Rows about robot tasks
--------------------------------------------------

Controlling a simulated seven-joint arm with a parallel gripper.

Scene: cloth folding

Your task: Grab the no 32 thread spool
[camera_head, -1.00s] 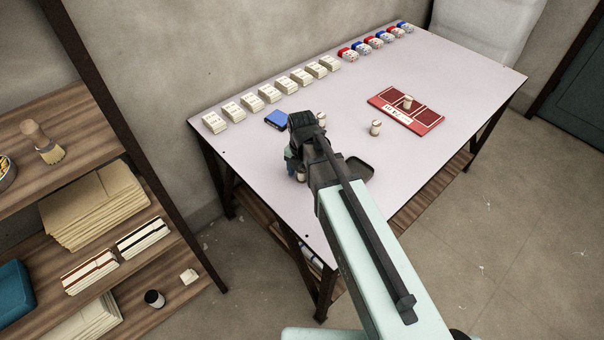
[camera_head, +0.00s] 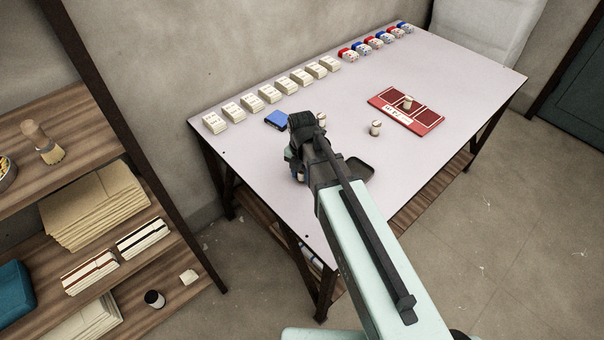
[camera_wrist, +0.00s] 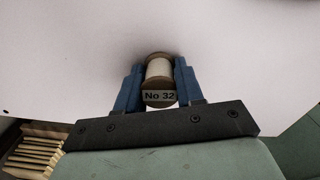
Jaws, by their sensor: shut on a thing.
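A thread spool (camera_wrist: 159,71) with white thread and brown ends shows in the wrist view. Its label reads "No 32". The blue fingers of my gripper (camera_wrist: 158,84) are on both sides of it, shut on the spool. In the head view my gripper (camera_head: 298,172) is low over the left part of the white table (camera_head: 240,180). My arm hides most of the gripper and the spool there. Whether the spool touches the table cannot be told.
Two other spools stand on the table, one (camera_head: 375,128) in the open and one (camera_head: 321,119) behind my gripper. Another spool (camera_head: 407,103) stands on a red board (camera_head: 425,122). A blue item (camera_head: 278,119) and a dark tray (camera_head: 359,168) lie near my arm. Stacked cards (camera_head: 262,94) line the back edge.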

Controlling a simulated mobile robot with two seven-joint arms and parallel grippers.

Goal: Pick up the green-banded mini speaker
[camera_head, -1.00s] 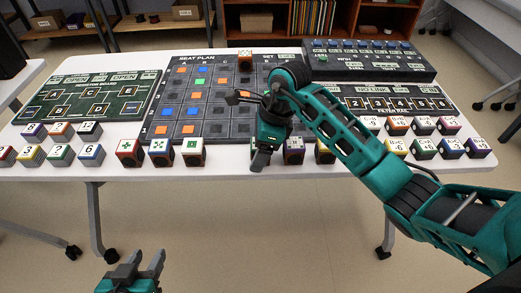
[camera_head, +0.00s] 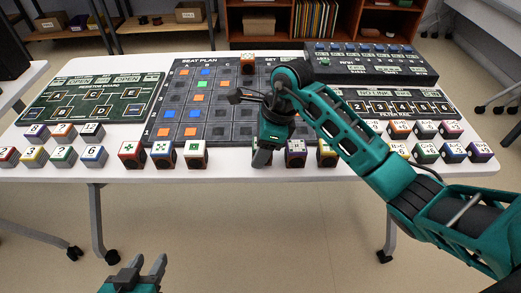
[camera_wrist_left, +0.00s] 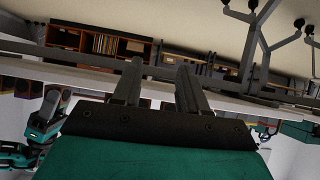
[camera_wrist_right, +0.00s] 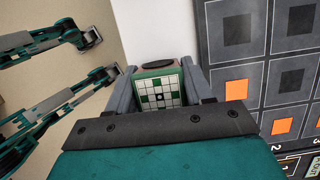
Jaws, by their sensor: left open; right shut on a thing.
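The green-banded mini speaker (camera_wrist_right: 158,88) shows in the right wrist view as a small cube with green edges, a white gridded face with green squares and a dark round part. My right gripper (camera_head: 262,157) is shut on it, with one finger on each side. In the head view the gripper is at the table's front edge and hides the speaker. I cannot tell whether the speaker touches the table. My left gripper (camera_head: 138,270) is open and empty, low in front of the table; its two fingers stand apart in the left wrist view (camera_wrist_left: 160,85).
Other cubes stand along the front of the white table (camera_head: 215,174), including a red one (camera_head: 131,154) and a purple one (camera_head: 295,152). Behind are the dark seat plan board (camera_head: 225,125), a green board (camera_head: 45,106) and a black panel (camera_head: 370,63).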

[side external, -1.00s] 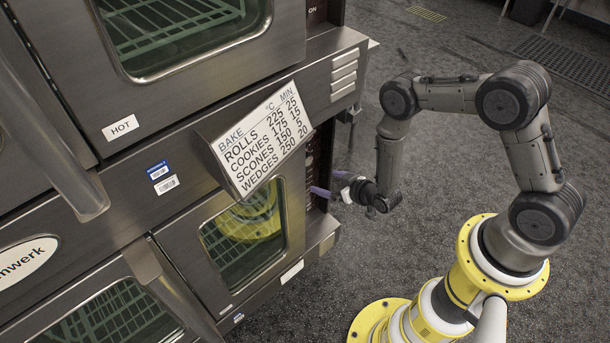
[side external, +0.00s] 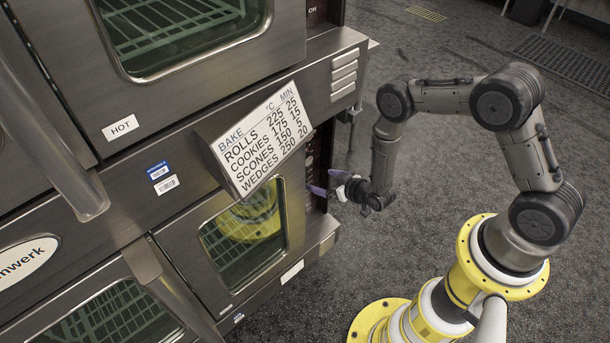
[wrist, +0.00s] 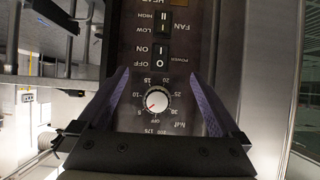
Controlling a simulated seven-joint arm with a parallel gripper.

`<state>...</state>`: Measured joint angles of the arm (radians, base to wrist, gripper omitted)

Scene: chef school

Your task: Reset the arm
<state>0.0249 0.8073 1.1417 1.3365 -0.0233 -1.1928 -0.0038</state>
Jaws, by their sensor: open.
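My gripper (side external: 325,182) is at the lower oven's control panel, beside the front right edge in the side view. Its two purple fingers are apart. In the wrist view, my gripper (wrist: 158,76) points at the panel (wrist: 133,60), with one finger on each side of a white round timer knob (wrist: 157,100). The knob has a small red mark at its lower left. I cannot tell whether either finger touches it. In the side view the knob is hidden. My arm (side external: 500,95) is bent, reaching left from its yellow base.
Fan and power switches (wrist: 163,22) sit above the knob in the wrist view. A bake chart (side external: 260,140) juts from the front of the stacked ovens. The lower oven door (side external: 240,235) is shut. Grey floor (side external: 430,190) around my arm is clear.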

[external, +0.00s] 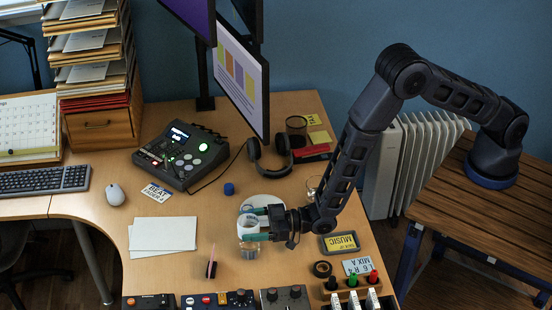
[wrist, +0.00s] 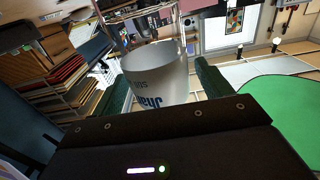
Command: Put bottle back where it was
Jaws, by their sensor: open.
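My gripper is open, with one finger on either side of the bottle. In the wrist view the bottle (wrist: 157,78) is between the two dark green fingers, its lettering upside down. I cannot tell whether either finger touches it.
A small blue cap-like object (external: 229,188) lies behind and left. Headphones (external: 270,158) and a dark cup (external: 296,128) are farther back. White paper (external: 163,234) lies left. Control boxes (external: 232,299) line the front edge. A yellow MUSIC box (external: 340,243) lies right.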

--------------------------------------------------

:: PROBLEM TO WORK ON ::
Copy nothing but the lines from the top of the data down to the line containing "[camera_wrist_right, +0.00s]", and leave the pictures out.

:: SOLUTION ::
Controlling a simulated seven-joint arm with a parallel gripper.

Scene: cloth folding

Your task: Grab the no 32 thread spool
[camera_head, -1.00s] 
[camera_head, +0.00s] 
[camera_wrist, +0.00s] 
Jaws, by their sensor: shut on a thing.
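A thread spool (camera_wrist: 159,71) with white thread and brown ends shows in the wrist view. Its label reads "No 32". The blue fingers of my gripper (camera_wrist: 158,84) are on both sides of it, shut on the spool. In the head view my gripper (camera_head: 298,172) is low over the left part of the white table (camera_head: 240,180). My arm hides most of the gripper and the spool there. Whether the spool touches the table cannot be told.
Two other spools stand on the table, one (camera_head: 375,128) in the open and one (camera_head: 321,119) behind my gripper. Another spool (camera_head: 407,103) stands on a red board (camera_head: 425,122). A blue item (camera_head: 278,119) and a dark tray (camera_head: 359,168) lie near my arm. Stacked cards (camera_head: 262,94) line the back edge.

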Controlling a simulated mobile robot with two seven-joint arms and parallel grippers.

Goal: Pick up the green-banded mini speaker
[camera_head, -1.00s] 
[camera_head, +0.00s] 
[camera_wrist_left, +0.00s] 
[camera_wrist_right, +0.00s] 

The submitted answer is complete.